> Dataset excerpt
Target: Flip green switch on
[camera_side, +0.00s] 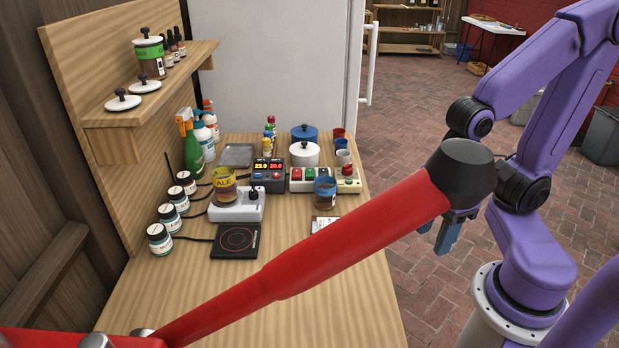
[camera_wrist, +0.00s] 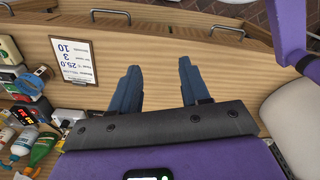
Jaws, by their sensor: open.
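The green switch (camera_side: 309,174) is a small green rocker on a pale switch strip (camera_side: 356,184) at the right side of the bench in the side view. Whether the green switch is on or off is too small to tell. My gripper (camera_side: 447,233) hangs off the right edge of the bench, well apart from the strip. In the wrist view my gripper (camera_wrist: 157,88) has its two blue fingers spread wide with nothing between them. A red rocker (camera_wrist: 28,84) shows at the left there.
A red bar with a black end (camera_side: 340,238) crosses the foreground. A printed card (camera_wrist: 77,48) lies on the bench. Bare wood (camera_side: 335,290) is at the front.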

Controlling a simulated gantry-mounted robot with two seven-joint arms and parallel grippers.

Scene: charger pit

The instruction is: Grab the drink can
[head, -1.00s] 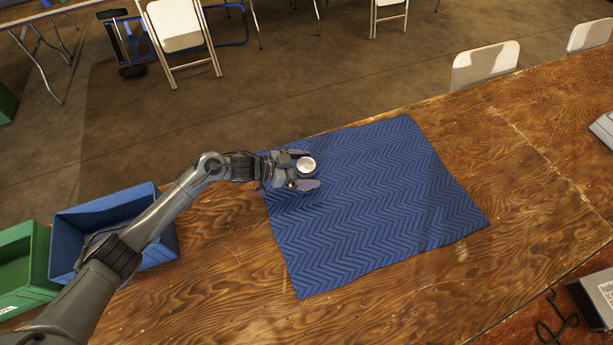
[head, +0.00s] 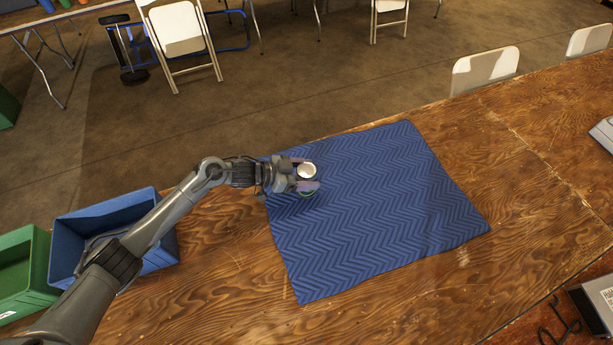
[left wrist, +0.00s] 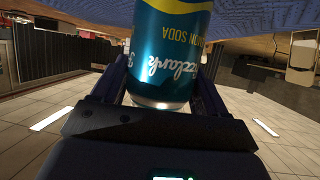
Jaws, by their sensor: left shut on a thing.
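The drink can (head: 307,171) stands near the upper left part of the blue mat (head: 370,200). In the head view mainly its pale round top shows. In the left wrist view the can (left wrist: 172,55) is teal with a yellow band and white lettering. My left gripper (head: 306,176) is shut on the can, with one finger on each side. In the left wrist view its fingers (left wrist: 162,90) flank the can. My right gripper is not in view.
A blue bin (head: 72,232) and a green bin (head: 22,268) are at the left. A grey device (head: 592,305) is at the lower right. Folding chairs (head: 485,70) stand beyond the table's far edge. The rest of the mat is clear.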

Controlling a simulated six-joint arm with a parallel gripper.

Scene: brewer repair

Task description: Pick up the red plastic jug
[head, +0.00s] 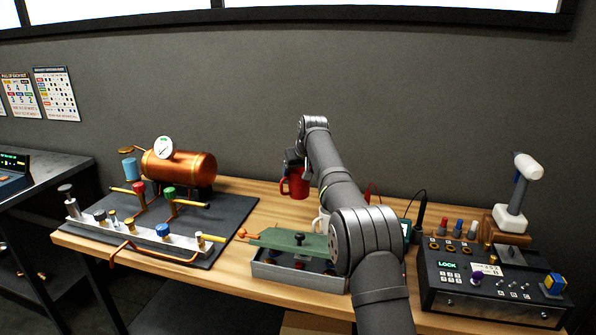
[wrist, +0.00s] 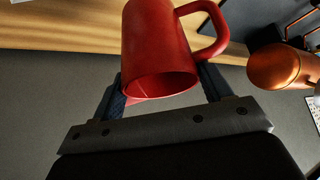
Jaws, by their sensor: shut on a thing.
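The red plastic jug (head: 295,186) is at the end of my arm in the head view, over the back middle of the wooden table. It fills the upper middle of the wrist view (wrist: 158,48), with its handle to the right and its opening toward the camera. My gripper (wrist: 165,88) has one finger on each side of the jug and is shut on it. In the head view my gripper (head: 293,163) is partly hidden behind my own arm. Whether the jug touches the table is hard to tell.
A copper boiler (head: 180,168) with pipes and valves stands left on a dark mat (head: 232,222). A grey tray with a green lid (head: 290,240) is in front. A white mug (head: 320,222) is partly hidden by my arm. A black control box (head: 490,275) stands right.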

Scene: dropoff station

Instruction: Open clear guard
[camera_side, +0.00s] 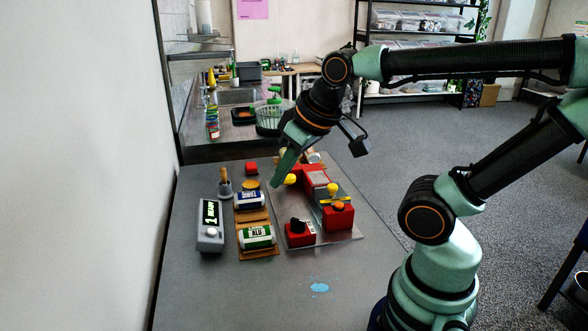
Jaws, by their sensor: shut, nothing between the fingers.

> Stated exercise
Reproduce the data verbatim. Do not carry any picture into the copy.

> Task answer
Target: Flip green switch on
[camera_side, +0.00s] 
[camera_wrist, +0.00s] 
Jaws, by their sensor: open.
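The green switch (camera_side: 309,174) is a small green rocker on a pale switch strip (camera_side: 356,184) at the right side of the bench in the side view. Whether the green switch is on or off is too small to tell. My gripper (camera_side: 447,233) hangs off the right edge of the bench, well apart from the strip. In the wrist view my gripper (camera_wrist: 157,88) has its two blue fingers spread wide with nothing between them. A red rocker (camera_wrist: 28,84) shows at the left there.
A red bar with a black end (camera_side: 340,238) crosses the foreground. A printed card (camera_wrist: 77,48) lies on the bench. Bare wood (camera_side: 335,290) is at the front.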

Controlling a simulated gantry-mounted robot with two seven-joint arms and parallel grippers.

Scene: charger pit

The instruction is: Grab the drink can
[head, -1.00s] 
[head, +0.00s] 
[left wrist, +0.00s] 
Jaws, by their sensor: left shut on a thing.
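The drink can (head: 307,171) stands near the upper left part of the blue mat (head: 370,200). In the head view mainly its pale round top shows. In the left wrist view the can (left wrist: 172,55) is teal with a yellow band and white lettering. My left gripper (head: 306,176) is shut on the can, with one finger on each side. In the left wrist view its fingers (left wrist: 162,90) flank the can. My right gripper is not in view.
A blue bin (head: 72,232) and a green bin (head: 22,268) are at the left. A grey device (head: 592,305) is at the lower right. Folding chairs (head: 485,70) stand beyond the table's far edge. The rest of the mat is clear.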

Controlling a simulated six-joint arm with a parallel gripper.

Scene: brewer repair

Task description: Pick up the red plastic jug
[head, +0.00s] 
[wrist, +0.00s] 
Jaws, by their sensor: shut on a thing.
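The red plastic jug (head: 295,186) is at the end of my arm in the head view, over the back middle of the wooden table. It fills the upper middle of the wrist view (wrist: 158,48), with its handle to the right and its opening toward the camera. My gripper (wrist: 165,88) has one finger on each side of the jug and is shut on it. In the head view my gripper (head: 293,163) is partly hidden behind my own arm. Whether the jug touches the table is hard to tell.
A copper boiler (head: 180,168) with pipes and valves stands left on a dark mat (head: 232,222). A grey tray with a green lid (head: 290,240) is in front. A white mug (head: 320,222) is partly hidden by my arm. A black control box (head: 490,275) stands right.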

Scene: dropoff station

Instruction: Open clear guard
[camera_side, +0.00s] 
Jaws, by their sensor: shut, nothing between the fingers.

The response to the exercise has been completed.